start

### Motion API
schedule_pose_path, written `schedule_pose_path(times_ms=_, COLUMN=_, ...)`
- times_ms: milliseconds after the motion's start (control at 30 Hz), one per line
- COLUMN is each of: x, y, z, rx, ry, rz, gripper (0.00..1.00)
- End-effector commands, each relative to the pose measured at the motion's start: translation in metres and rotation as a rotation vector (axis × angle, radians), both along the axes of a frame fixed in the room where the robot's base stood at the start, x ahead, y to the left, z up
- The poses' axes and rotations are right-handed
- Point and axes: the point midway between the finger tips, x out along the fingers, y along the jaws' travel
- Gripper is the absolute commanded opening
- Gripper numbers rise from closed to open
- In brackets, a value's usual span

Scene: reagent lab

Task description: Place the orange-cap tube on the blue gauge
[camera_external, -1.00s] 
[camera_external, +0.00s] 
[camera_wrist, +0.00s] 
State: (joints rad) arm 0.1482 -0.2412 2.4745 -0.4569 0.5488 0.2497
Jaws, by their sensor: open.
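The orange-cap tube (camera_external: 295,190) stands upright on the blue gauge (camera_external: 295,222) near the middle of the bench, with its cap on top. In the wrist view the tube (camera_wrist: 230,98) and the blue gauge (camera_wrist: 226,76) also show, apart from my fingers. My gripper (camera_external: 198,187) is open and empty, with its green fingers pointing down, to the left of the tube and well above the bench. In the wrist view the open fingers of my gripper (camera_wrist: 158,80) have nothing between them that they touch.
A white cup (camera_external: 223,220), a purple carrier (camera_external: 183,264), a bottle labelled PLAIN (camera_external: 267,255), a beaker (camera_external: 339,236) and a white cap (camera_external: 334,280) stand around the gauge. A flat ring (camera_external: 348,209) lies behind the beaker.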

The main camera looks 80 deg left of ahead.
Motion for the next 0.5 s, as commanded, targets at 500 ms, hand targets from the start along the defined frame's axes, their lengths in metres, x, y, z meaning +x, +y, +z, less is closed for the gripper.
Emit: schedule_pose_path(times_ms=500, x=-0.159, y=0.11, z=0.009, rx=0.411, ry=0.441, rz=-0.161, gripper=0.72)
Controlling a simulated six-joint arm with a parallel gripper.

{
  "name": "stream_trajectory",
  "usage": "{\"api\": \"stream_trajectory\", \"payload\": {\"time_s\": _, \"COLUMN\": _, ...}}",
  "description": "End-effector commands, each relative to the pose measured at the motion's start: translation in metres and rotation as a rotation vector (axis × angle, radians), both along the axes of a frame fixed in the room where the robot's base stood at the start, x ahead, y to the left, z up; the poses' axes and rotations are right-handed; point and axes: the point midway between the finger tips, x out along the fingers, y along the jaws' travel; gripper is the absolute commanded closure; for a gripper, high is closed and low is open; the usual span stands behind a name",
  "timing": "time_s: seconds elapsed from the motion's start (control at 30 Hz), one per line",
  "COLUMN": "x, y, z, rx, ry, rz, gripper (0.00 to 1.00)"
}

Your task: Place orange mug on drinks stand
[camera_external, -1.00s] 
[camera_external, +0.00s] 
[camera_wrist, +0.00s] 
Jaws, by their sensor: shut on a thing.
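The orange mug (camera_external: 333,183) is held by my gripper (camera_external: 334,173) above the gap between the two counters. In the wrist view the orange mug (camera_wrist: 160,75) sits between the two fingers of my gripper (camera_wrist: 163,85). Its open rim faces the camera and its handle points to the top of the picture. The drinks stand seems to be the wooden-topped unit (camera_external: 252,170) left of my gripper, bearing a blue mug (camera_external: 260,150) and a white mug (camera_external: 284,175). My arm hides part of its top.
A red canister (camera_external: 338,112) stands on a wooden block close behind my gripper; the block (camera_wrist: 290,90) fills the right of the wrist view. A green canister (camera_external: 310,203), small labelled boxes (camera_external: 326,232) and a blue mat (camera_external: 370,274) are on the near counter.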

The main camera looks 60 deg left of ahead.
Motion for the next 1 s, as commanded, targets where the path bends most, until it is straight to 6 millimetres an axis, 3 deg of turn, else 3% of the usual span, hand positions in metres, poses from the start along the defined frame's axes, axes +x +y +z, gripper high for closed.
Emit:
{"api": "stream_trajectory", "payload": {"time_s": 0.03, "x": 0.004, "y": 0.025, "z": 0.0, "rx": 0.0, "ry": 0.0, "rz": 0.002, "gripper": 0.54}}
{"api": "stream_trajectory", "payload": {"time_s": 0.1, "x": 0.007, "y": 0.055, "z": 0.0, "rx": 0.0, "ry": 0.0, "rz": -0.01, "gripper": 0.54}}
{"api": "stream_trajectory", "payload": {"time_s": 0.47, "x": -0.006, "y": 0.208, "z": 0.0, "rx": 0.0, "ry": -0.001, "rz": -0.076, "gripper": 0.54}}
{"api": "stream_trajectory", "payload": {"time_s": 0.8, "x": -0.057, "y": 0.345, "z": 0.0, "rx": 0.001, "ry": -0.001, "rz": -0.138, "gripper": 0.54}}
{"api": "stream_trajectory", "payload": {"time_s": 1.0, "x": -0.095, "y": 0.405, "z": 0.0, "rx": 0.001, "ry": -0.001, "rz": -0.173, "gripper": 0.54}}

end

* [Requirements]
From the data above, work out how many lines hold "main". Answer with the number alone.

* [Completed exercise]
2